I have come to this floor many times in the past to speak with my colleagues about the concerns which are so widely shared in this chamber, and throughout the nation, that our society's standards are sinking, that our common moral code is deteriorating, and that our public life is coarsening. In doing so, I have specifically criticised leaders of the entertainment industry for the way they have used the enormous influence they wield to weaken our common values.

And now, because the President commands at least as much attention, and exerts at least as much influence on our collective consciousness as any Hollywood celebrity or television show, it is hard to ignore the impact of the misconduct the President has admitted to on our culture, on our character and on our children.

To begin with, I must respectfully disagree with the President's contention that his relationship with Monica Lewinsky, and the way in which he misled us about it, is nobody's business but his family's, and that "even presidents have private lives". Whether he, or we, think it fair or not, the reality in 1998 is that a president's private life is public. News media standards will have it no other way.

But there is more to this than modern media intrusiveness. The President is not just the elected leader of our country. He is, as the presidential scholar Clinton Rossetter observed, "the one-man distillation of the American people", and, as President Taft said at another time, "the personal embodiment and representative of their dignity and majesty".

So when his personal conduct is embarrassing, it is sadly so not just for him and his family. It is embarrassing for all of us as Americans.

The President is a role model who, because of his prominence and the moral authority that emanates from his office, sets standards of behaviour for the people he serves. His duty, as the Reverend Nathan Baxter of the National Cathedral here in Washington said in a recent sermon, is nothing less than the stewardship of our values.

So, no matter how much the President or others may wish to compartmentalise the different spheres of his life, the inescapable truth is that the President's private conduct can, and often does, have profound public consequences.

In this case, the President apparently had extramarital relations with an employee half his age, and did so in the workplace, in the vicinity of the Oval Office. Such behaviour is not just inappropriate. It is immoral. And it is harmful, for it sends a message of what is acceptable behaviour to the larger American family, particularly to our children, which is as influential as the negative messages communicated by the entertainment culture.

President Clinton, in fact, has shown during the course of his presidency that he understands this, and the broader concern in the public about the threat to the family. He has used the bully pulpit of his presidency to eloquently and effectively call for the renewal of our common values, particularly the principles of personal responsibility and our common commitment to the family. And he has spoken out admirably against sexual promiscuity among teenagers, in clear terms of right and wrong, emphasising the consequences involved.

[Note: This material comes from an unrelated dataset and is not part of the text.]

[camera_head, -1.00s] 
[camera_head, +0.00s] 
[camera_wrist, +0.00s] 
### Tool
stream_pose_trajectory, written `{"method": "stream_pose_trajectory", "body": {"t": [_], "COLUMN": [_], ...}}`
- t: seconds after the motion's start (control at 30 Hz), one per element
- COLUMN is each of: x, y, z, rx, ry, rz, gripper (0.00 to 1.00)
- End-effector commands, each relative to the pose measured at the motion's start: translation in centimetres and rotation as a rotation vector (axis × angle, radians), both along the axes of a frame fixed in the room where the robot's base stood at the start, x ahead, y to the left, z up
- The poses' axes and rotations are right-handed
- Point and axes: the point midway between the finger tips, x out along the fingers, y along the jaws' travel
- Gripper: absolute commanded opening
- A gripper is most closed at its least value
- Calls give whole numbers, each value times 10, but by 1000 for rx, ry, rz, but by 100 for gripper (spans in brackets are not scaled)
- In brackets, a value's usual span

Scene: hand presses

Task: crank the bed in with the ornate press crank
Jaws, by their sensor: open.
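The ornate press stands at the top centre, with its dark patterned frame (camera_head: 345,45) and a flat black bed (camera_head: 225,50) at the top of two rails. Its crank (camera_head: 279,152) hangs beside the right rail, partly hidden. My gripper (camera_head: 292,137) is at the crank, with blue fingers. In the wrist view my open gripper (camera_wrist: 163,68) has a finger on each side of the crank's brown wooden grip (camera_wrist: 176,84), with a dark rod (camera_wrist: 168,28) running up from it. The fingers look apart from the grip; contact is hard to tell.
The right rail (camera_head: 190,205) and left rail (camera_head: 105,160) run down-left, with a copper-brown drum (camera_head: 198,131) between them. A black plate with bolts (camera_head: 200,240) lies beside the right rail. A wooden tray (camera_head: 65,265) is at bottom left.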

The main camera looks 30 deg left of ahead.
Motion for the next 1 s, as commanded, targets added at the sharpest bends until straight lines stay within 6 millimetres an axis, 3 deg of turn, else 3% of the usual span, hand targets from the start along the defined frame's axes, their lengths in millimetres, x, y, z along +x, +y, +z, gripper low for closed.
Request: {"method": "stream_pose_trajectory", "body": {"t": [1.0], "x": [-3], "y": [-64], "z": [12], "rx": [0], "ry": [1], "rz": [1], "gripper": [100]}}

Now, all of that makes the President's misconduct so confusing and so damaging. The President's relationship with Ms Lewinsky not only contradicted the values he has publicly embraced over the last six years. It has, I fear, compromised his moral authority at a time when Americans of every political persuasion agree that the decline of the family is one of the most pressing problems we are facing.

As any mother and father knows, kids have a singular ability to detect double standards. So we can safely assume that it will be that much more difficult to convince our sons and daughters of the importance of telling the truth when the most powerful man in the nation evades it. Many parents I have spoken with in Connecticut confirm this unfortunate consequence. The President's intentional and consistent statements, more deeply, may also undercut the trust that the American people have in his word.

I know from the Bible that only God can judge people. The most we can do is to comment without condemning individuals. And in this case, I have tried to comment on the consequences of the President's conduct on our country.